I shall employ
caution, indeed, as to the facts which I state, that they contain
nothing false or exaggerated. But they contain no more than certain
elucidations of my own nature; concerning the degree in which
it resembles, or differs from, that of others, I am by no means
accurately aware. It is sufficient, however, to caution the reader
against drawing general inferences from particular instances.
I omit the general instances of delusion in fever or delirium, as
well as mere dreams considered in themselves. A delineation of this
subject, however inexhaustible and interesting, is to be passed
over. What is the connexion of sleeping and of waking?

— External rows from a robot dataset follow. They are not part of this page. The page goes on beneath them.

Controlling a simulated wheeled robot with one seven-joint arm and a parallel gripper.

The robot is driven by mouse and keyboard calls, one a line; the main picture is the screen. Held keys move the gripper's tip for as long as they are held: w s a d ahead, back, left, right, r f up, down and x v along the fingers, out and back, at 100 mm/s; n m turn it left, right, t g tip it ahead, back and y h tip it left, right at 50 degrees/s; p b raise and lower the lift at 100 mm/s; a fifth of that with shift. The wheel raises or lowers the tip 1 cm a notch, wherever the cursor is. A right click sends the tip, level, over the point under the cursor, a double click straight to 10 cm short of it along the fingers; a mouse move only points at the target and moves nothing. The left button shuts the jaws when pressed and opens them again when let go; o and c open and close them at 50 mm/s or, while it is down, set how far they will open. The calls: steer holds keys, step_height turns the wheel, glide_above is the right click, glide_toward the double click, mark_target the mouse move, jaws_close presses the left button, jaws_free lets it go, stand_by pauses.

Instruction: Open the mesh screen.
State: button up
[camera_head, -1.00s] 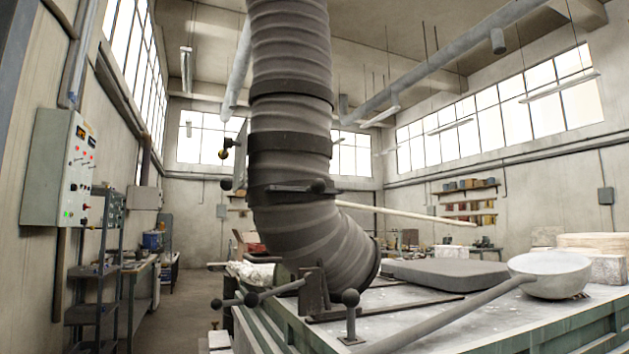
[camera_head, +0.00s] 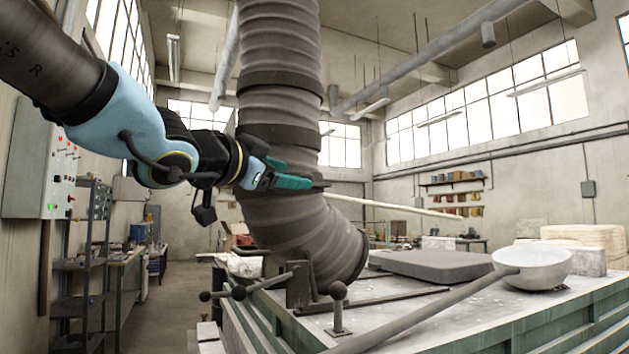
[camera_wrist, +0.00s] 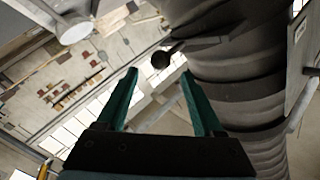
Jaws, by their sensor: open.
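My gripper (camera_head: 297,176) is at the grey ribbed duct (camera_head: 280,110), in front of its side in the head view. Its teal fingers are apart and empty. In the wrist view a dark ball knob (camera_wrist: 161,60) on a short handle shows between the fingertips (camera_wrist: 160,73), a little beyond them; I see no contact. The duct (camera_wrist: 235,70) fills the right of that view, close to the right finger. In the head view the fingers cover most of the knob and handle. I cannot make out a mesh screen in either view.
Below stands a green-sided table (camera_head: 560,322) with a dark grey slab (camera_head: 430,264) and a long-handled ladle (camera_head: 533,268). Lever bars with ball knobs (camera_head: 338,290) stand near the duct's foot. A pale rod (camera_head: 400,207) extends right behind the duct. A control box (camera_head: 40,165) hangs left.

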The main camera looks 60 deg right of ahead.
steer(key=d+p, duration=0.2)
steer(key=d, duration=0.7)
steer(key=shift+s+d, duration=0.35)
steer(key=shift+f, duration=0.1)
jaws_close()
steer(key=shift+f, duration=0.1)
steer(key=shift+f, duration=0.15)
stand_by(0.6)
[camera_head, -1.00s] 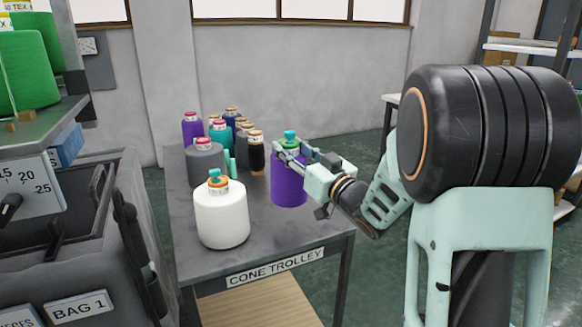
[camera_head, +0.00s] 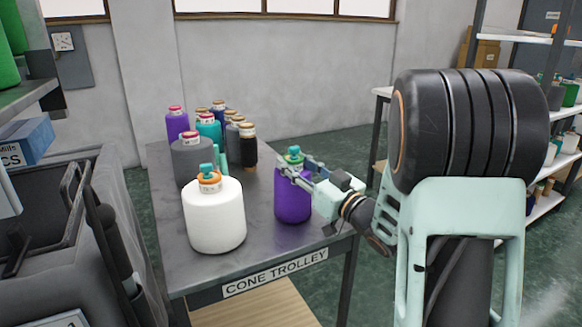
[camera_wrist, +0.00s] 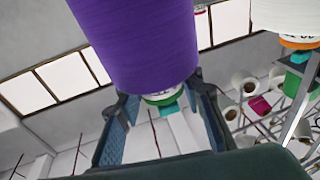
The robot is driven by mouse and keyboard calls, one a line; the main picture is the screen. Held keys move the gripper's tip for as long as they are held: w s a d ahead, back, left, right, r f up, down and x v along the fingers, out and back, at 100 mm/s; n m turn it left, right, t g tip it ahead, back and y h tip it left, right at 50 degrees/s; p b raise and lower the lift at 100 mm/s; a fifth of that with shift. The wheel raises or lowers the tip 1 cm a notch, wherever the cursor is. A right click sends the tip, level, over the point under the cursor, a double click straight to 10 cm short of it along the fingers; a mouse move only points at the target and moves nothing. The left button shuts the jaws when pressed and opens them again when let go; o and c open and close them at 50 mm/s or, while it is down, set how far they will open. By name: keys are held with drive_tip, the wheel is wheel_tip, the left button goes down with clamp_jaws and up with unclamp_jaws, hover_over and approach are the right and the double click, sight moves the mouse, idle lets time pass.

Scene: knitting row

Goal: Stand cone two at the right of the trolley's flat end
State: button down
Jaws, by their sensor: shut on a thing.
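My gripper (camera_head: 290,167) is shut on the neck of a purple cone (camera_head: 293,200) with a teal top, over the right front part of the cone trolley (camera_head: 270,233). The cone is upright; I cannot tell whether its base touches the top. The wrist view shows the purple cone (camera_wrist: 135,40) with the fingers (camera_wrist: 158,112) either side of its narrow end. A white cone (camera_head: 215,220) with an orange collar and teal top stands left of it at the flat front end. It also shows in the wrist view (camera_wrist: 285,15). No cone's number is readable.
A grey cone (camera_head: 191,165) and several smaller purple, teal, brown and black cones stand farther back on the trolley. A grey bin (camera_head: 105,190) is close on the left. Shelving (camera_head: 515,35) stands at the back right. Bare trolley top lies between the white and purple cones.

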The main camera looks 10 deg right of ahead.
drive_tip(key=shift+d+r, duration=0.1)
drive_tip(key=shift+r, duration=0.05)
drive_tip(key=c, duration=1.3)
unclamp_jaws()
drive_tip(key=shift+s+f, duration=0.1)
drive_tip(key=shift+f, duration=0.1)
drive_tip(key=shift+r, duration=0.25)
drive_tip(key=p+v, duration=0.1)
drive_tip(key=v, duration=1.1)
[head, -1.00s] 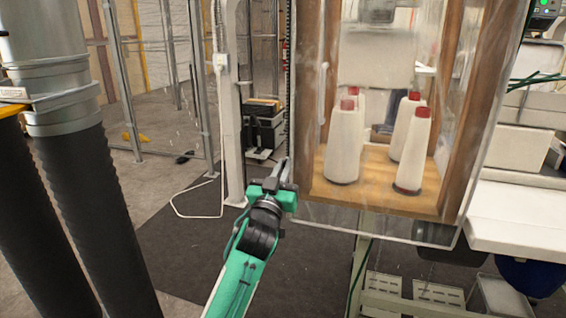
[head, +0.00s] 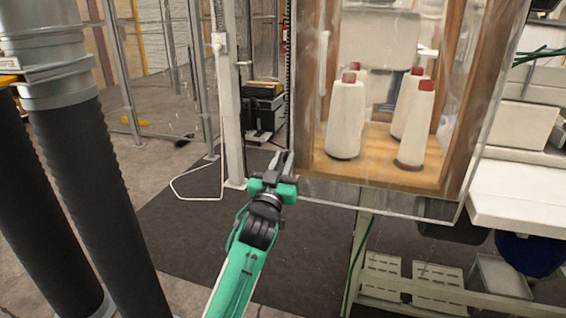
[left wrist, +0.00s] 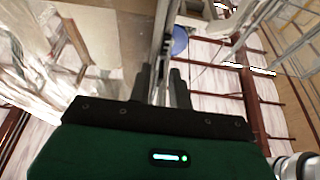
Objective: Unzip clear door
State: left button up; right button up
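The clear door (head: 390,197) is a transparent panel over a wooden cabinet at the right of the head view. A dark toothed zipper strip (head: 291,75) runs down its left edge. My left gripper (head: 284,160) is near the door's lower left corner, at the strip's lower end. In the left wrist view its two dark fingers (left wrist: 162,88) stand apart, with a thin strip (left wrist: 162,45) running down toward the gap between them. Whether they touch it, and any zipper pull, cannot be made out. My right gripper is not in view.
White thread cones with red tops (head: 346,120) stand behind the door on a wooden shelf (head: 375,172). A white post (head: 230,110) with a cable stands left of the door. Machinery with a white table (head: 515,195) is at the right. Dark floor mat (head: 180,220) lies clear below.

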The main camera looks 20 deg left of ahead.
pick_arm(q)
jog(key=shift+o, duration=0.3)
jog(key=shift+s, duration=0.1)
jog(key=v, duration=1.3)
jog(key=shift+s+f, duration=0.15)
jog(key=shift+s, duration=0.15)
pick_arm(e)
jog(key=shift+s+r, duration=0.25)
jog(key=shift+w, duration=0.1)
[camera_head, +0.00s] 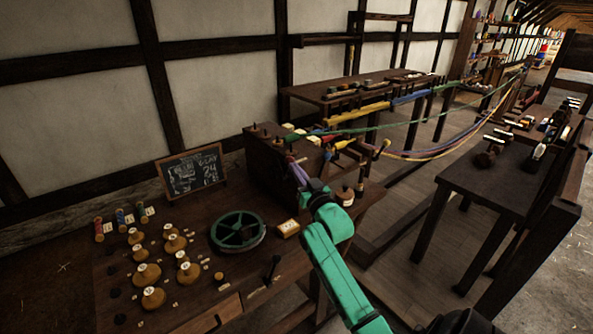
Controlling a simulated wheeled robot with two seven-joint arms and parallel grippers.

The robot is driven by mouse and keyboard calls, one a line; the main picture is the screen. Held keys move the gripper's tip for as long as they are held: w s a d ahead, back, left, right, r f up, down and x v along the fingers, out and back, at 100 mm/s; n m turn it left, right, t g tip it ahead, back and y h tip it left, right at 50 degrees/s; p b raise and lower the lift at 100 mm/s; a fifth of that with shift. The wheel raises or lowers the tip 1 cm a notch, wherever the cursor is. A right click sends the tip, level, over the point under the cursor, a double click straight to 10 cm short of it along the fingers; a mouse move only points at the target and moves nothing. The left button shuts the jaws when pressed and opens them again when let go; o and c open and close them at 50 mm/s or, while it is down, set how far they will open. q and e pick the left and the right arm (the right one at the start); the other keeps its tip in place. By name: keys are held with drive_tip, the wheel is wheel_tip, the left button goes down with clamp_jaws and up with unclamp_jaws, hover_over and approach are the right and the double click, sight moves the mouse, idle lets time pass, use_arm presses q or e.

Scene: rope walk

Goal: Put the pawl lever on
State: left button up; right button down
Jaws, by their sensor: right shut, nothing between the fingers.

2. I distinctly remember dreaming three several times, between
intervals of two or more years, the same precise dream. It was
not so much what is ordinarily called a dream; the single image,
unconnected with all other images, of a youth who was educated at
the same school with myself, presented itself in sleep. Even now,
after the lapse of many years, I can never hear the name of this
youth, without the three places where I dreamed of him presenting
themselves distinctly to my mind.
3. In dreams, images acquire associations peculiar to dreaming; so
that the idea of a particular house, when it recurs a second time
in dreams, will have relation with the idea of the same house, in
the first time, of a nature entirely different from that which the
house excites, when seen or thought of in relation to waking ideas.